Another night we ordered from the "large plates" — and they are indeed large. The pork plate, which Woodward says is his favorite, is served in a cast-iron dish. It's slices of roast tenderloin, a big heap of shredded shoulder, lusciously braised, and crisp chunks of multi-layer belly, with a heap of shredded green apple on the side, so much cooler than applesauce. The Brussels sprouts that came with were, unfortunately, unevenly done.
A large ruby trout was firm but delicate, served with beautiful vegetables and potato medallions. Also in the large plates column are scallops, braised lamb and fried chicken — how often do you see that on a fancy menu?
A nice feature is the chance to buy some dishes in half sizes, facilitating sampling. Desserts come as "small bites" or "big bites," the latter $8, the former a selection of little pastries. One night we tried a peanut butter cheesecake pop — pretty much a Reese's Cup — a Key lime tart and a coffee-soaked tiramisu. Another night I gave myself the thrill of breaking through the crust of a creme brulée; not the most intense ever, but the berries on top were a perfect counterpoint. Dessert or no, three house-made candies are brought with your check.
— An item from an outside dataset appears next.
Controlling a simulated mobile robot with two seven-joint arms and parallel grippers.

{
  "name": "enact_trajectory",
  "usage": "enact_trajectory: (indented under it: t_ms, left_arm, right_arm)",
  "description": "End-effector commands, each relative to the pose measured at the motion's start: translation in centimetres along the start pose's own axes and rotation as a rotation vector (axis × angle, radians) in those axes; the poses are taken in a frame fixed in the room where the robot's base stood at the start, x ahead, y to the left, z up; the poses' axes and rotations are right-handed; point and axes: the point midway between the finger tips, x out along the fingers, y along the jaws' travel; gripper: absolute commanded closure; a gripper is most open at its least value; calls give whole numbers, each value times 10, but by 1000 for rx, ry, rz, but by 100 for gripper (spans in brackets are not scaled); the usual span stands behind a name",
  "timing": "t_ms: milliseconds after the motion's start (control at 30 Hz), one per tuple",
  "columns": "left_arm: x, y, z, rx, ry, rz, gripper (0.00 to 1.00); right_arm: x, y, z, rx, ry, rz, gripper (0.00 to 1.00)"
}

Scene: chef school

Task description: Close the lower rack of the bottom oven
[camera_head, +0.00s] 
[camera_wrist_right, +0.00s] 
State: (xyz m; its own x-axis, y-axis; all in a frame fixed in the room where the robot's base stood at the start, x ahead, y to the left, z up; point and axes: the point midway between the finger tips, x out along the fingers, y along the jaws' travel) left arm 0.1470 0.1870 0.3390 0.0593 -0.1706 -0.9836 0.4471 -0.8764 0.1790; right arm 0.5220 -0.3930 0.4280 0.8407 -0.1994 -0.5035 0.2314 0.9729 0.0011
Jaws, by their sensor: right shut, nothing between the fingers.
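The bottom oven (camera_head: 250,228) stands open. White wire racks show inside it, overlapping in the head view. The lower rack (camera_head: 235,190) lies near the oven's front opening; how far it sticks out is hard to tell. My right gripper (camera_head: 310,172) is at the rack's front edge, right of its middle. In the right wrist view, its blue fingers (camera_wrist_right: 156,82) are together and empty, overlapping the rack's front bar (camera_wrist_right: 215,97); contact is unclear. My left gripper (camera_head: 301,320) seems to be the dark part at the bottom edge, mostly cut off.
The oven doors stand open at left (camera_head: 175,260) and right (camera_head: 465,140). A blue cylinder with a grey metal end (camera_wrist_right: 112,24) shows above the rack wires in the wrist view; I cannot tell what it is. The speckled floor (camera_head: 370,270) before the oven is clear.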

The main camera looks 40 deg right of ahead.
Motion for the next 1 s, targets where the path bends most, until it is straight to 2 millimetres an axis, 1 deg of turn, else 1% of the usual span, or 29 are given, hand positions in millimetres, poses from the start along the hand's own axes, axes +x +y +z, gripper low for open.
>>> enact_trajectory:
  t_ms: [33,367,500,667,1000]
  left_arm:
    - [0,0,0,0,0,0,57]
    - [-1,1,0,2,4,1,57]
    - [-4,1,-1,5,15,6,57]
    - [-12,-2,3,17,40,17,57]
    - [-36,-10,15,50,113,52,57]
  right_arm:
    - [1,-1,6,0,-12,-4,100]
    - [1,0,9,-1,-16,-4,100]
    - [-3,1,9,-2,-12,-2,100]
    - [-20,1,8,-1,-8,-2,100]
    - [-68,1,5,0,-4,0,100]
I have one serious complaint about Tria, one so incongruous one wonders who's in charge. The piped-in music, some sort of undifferentiated pop, is so bad that each of my companions felt moved to mention it to one of the hovering staffers. On a Thursday, that sound was competing with a loud rock band outside on the patio and driveway. Both were bad — and together they were worse.
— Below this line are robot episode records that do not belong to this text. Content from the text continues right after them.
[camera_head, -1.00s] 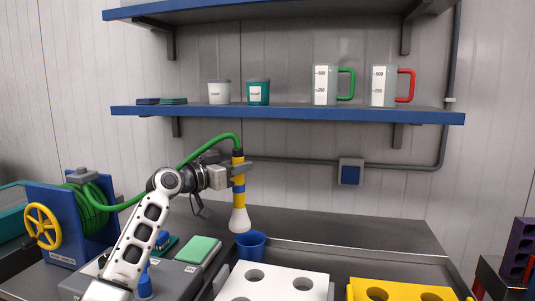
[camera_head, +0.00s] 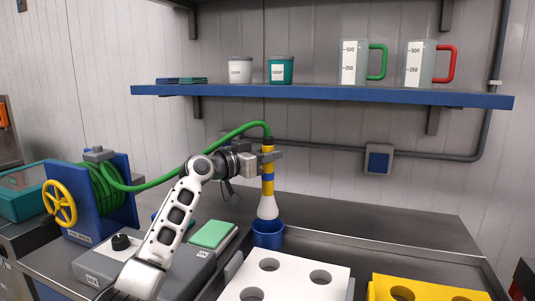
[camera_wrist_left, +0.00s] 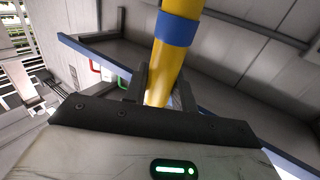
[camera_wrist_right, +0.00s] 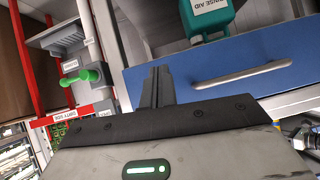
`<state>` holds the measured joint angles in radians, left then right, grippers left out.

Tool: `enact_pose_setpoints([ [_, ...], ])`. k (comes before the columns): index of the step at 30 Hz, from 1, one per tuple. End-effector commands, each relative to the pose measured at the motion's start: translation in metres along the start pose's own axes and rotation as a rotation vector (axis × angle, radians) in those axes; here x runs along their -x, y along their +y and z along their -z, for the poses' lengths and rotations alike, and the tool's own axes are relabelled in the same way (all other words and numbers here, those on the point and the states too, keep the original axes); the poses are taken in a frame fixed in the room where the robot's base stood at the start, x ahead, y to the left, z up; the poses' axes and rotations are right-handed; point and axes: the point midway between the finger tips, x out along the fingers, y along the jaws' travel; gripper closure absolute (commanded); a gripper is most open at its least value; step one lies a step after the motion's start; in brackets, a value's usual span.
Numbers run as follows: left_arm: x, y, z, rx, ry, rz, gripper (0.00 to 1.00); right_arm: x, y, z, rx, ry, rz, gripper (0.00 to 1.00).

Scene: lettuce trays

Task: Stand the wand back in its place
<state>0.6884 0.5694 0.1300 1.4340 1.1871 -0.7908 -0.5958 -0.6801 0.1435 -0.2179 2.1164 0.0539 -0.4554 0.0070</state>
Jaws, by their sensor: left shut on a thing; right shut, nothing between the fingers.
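The wand (camera_head: 267,185) is upright, yellow with a blue band, a white flared nozzle (camera_head: 267,208) at the bottom and a green hose (camera_head: 235,131) from its top. My left gripper (camera_head: 268,157) is shut on its upper yellow part; the left wrist view shows the yellow shaft (camera_wrist_left: 167,65) between the fingers. A blue cup-like holder (camera_head: 268,236) stands on the counter directly below. The nozzle's lower end is at the cup's rim; I cannot tell how far inside it is. My right gripper (camera_wrist_right: 156,88) is shut and empty in the right wrist view.
The hose runs to a blue reel (camera_head: 95,200) with a yellow handwheel. A grey box with a knob (camera_head: 121,242) and a green pad (camera_head: 212,234) lie left of the cup. White (camera_head: 330,294) and yellow (camera_head: 427,288) holed trays are in front. A blue-edged shelf (camera_head: 330,93) hangs above.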

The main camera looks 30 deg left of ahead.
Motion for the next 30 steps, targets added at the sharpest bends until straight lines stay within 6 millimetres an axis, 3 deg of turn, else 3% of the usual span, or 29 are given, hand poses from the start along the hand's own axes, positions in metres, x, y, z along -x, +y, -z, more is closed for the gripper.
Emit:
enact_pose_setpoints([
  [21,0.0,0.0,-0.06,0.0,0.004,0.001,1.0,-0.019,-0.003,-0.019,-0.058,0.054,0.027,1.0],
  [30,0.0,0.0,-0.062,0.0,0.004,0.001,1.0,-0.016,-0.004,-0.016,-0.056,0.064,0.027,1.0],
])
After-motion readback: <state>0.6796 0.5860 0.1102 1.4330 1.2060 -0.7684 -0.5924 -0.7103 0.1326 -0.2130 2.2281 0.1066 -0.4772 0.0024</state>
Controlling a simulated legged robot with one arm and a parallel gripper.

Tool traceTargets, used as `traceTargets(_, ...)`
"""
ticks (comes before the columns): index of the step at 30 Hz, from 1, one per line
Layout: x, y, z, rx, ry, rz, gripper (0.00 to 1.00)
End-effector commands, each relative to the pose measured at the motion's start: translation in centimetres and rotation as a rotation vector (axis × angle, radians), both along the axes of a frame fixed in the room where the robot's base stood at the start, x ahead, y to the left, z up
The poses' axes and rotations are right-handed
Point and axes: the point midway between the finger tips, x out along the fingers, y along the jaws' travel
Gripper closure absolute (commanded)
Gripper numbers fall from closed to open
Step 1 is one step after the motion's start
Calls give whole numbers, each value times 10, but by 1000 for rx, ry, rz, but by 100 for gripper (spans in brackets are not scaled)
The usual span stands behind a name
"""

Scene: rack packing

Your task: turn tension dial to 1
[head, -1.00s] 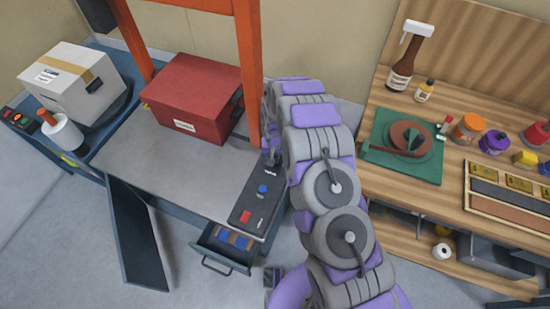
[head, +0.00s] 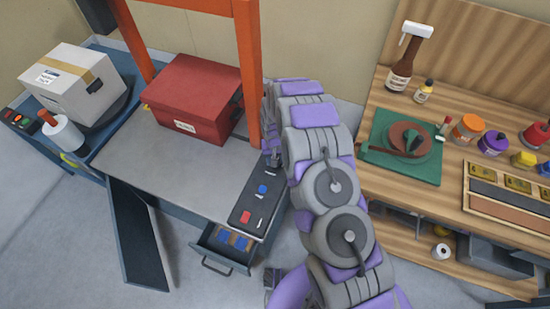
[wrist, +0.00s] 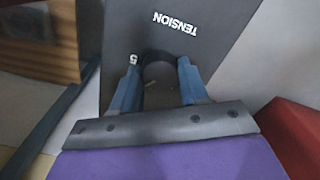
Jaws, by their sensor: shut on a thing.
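The tension dial (wrist: 158,68) is a dark round knob on a dark panel in the wrist view. The word TENSION (wrist: 175,22) is upside down beyond it, and a white 5 (wrist: 133,59) lies to its left. My gripper (wrist: 158,82) is shut on the dial, with one blue finger on each side. In the head view, the dark control panel (head: 252,206) is on the right end of the grey table, with a blue button (head: 263,189) and a red button (head: 245,216). My arm hides the dial there. The dial's pointer and the other numbers are not readable.
A red box (head: 190,100) sits on the table (head: 185,165), beside the orange frame post (head: 247,70). An open drawer (head: 225,249) juts out below the panel. A wooden workbench (head: 450,215) with bottles and a green mat (head: 385,155) stands to the right.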

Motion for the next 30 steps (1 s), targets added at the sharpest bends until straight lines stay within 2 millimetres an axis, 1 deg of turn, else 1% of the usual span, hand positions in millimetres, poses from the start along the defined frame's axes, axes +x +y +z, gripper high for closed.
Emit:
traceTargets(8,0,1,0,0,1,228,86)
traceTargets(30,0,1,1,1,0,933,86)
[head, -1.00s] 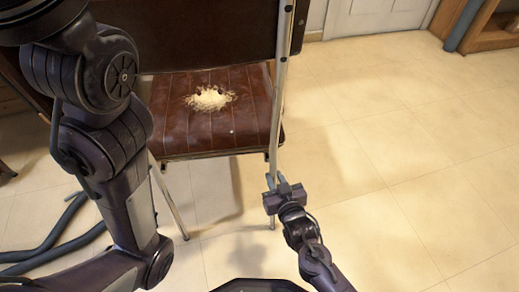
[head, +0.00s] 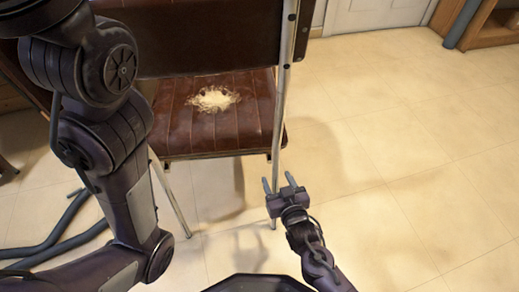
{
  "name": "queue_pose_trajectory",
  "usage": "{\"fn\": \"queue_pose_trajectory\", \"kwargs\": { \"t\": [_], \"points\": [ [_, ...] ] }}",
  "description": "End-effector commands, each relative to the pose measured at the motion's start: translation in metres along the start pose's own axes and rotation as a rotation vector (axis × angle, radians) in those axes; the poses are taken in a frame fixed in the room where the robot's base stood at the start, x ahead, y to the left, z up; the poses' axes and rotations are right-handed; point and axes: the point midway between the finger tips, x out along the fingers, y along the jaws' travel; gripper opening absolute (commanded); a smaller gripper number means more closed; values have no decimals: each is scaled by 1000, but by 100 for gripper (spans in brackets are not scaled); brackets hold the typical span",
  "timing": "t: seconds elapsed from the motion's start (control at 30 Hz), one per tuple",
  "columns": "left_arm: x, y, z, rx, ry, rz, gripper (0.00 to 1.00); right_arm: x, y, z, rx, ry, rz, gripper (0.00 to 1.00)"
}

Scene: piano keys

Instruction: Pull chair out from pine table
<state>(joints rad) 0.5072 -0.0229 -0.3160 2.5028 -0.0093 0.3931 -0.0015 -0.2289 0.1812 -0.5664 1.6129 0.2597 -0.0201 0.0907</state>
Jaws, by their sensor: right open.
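The chair (head: 180,125) has a dark brown padded seat with a torn patch showing pale stuffing, a dark backrest (head: 215,45) and thin metal legs. Its right metal upright (head: 281,115) runs down to the floor. My right gripper (head: 278,181) is open, low on that upright, with one finger on each side of it in the picture; I cannot tell whether it touches. My left arm crosses the left side in front of the chair, and its gripper is out of view. No pine table can be clearly made out.
The pale tiled floor (head: 400,170) is clear to the right of the chair. Dark curved tubes (head: 60,232) lie on the floor at the lower left. A white door (head: 368,14) and wooden shelving (head: 490,30) stand at the back right.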

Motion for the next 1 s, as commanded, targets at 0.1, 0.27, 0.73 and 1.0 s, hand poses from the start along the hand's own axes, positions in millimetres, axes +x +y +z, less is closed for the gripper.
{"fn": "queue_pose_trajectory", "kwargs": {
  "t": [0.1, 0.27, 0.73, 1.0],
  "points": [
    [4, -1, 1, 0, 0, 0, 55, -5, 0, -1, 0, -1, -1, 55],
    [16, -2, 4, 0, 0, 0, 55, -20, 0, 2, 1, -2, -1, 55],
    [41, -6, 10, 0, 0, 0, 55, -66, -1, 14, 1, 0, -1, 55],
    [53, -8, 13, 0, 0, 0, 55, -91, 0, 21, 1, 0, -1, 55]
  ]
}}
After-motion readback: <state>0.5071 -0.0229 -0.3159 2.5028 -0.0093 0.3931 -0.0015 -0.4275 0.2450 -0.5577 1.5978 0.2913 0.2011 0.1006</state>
But come for the happy hour "artisan station," with either free food treats or sample-size drinks for a dollar. On seafood night, Friday, we had celery stuffed with spicy ceviche; Mondays are "art of the cocktail." The 4-6 p.m. happy hour also means glasses of wine and draft beer for half the price.
Tria is open from 6:30 a.m. to 10 p.m. Monday through Saturday and till midnight on Sundays.